These steps are repeated for each of the test cites c.sub.t,
through the logic of 296, 298.
[0120] In an alternative method, the citation-document strings from
the citation table are used directly to calculate a document-number
score for each of the selected citations. This can be done in two
steps, as follows: In the first step all of the document strings
for alternative citations from each given search group, e.g., the
first selected group of citations c.sub.i, c.sub.j, and c.sub.k, or
the second selected group of citations c.sub.l, c.sub.m, c.sub.n,
and c.sub.o, are combined by an "or" operation of the document
strings for that group. Thus, in the case of the citations c.sub.i,
c.sub.j, and c.sub.k, the three document strings for these
citations are combined so that a 1 value is assigned at each
document position at which at a given document is present in at
least one of the three citations, producing a group document string
for each group of citations so considered.

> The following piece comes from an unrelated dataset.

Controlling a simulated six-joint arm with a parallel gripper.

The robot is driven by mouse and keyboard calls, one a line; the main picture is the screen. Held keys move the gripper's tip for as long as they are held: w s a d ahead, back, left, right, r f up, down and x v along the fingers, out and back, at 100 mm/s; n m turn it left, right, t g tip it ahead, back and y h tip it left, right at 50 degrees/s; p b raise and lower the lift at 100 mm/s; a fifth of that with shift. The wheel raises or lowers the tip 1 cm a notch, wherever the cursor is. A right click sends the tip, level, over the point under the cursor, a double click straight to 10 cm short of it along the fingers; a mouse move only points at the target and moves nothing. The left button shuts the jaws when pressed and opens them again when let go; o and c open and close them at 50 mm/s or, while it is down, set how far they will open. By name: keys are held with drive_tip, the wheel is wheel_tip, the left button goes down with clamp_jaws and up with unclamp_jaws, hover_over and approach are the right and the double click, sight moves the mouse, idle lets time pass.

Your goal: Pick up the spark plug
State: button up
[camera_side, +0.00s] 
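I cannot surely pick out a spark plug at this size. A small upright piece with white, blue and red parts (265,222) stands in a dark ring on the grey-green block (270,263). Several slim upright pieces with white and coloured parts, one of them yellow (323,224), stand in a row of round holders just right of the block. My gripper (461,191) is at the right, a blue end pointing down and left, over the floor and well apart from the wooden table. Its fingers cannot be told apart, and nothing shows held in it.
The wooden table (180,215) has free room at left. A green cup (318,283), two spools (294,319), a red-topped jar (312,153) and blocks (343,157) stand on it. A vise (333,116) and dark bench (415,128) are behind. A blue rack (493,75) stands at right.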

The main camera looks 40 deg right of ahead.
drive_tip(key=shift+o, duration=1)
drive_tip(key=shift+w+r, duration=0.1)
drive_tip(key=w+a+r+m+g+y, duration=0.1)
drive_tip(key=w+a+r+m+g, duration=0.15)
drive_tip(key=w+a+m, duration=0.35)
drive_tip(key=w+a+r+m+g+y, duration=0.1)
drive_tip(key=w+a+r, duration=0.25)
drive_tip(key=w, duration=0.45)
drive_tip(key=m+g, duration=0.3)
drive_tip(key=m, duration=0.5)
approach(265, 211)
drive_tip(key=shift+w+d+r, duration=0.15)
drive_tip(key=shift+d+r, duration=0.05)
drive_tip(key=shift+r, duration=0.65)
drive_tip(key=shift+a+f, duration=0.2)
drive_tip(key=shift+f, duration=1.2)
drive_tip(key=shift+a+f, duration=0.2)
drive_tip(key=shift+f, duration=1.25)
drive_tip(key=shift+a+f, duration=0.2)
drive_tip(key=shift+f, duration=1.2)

[0121] Once these group document strings are generated for all
previously selected groups of citations, the group strings are
tested with each test citation string to determine the number of
documents containing at least one citation from each of the
previously selected citations groups and the test citation. This
can be done by combining the group citation strings and a test
citation string by an "and" operation whose effect is to generate a
1 value for a given document only if that document is present in
each of the group citation strings and in the test citation string.
Once all of the document positions have been considered, these
individual document "and" scores are simply added to determine the
total number of documents containing at least one of the citations
from each of the previously selected citation groups, and the test
citation.
[0122] At the end of this operation, the program has calculated the
document occurrences for each set of citations involving a test
citation c.sub.t, as at 300. The test cites are then ranked
according to this calculated document-occurrence value, and
presented to the user in rank order, as at 302. In one exemplary
method, the system uses the co-occurrence matrix to find the top
200 co-occurring citations (the test citations), calculates the
document score for each test citation, and presents the top 50
citations, ranked by document score, to the user. As will be seen
below, a citation is typically presented in this context as the
citation itself (as it is cited in a document) including citation
date, the number of documents containing that citation (and at
least one of each previously selected groups of citations), and a
phrase associated with that citation. This phrase may be, for
example, 3-5 representative phrases selected at random for that
citation from the citation-ID table.
[0123] If a desirably small group of documents are shown for a
particular citation, the user can choose to view each of the
identified documents. On command from the user, the program will
show the user the different identified documents, display each by
document identifiers such as title, author, and date, and citations
and corresponding citation phrases associated with that
document.
[0124] If the user wishes instead to reiterate the system-driven
search, the citations just selected become the next group of
selected citations, and the program repeats the above steps, using
now three selected groups of citations to (i) identify additional
citations having a high co-occurrence with at least one citation in
each of the three selected citation groups, and (ii) to identify
test citations that preserve the most documents, in combination
with the three selected citation groups.
[0125] FIGS. 14A-14E illustrate, in Venn-diagram form, how the
system-directed search mode of operation functions to assist the
user in finding one or a few pertinent documents containing a group
of selected propositions or phrases. In the first step (level 1),
the user uses a first phrase query to identify one or more related
citations, and the program identifies all of those documents
containing the citations, indicated by the document subset 1 in
FIG. 16A. In a second search step (level 2), the user employs a
second phrase query to identify a second group of one or more
related citations that ideally (i) represent a substantially
different proposition from that of the first query, (ii) are likely
to be found in documents of interest, and (iii) are likely to
preserve a relatively large number of documents. The search results
for this query are shown by the document subset 2 shown in FIG.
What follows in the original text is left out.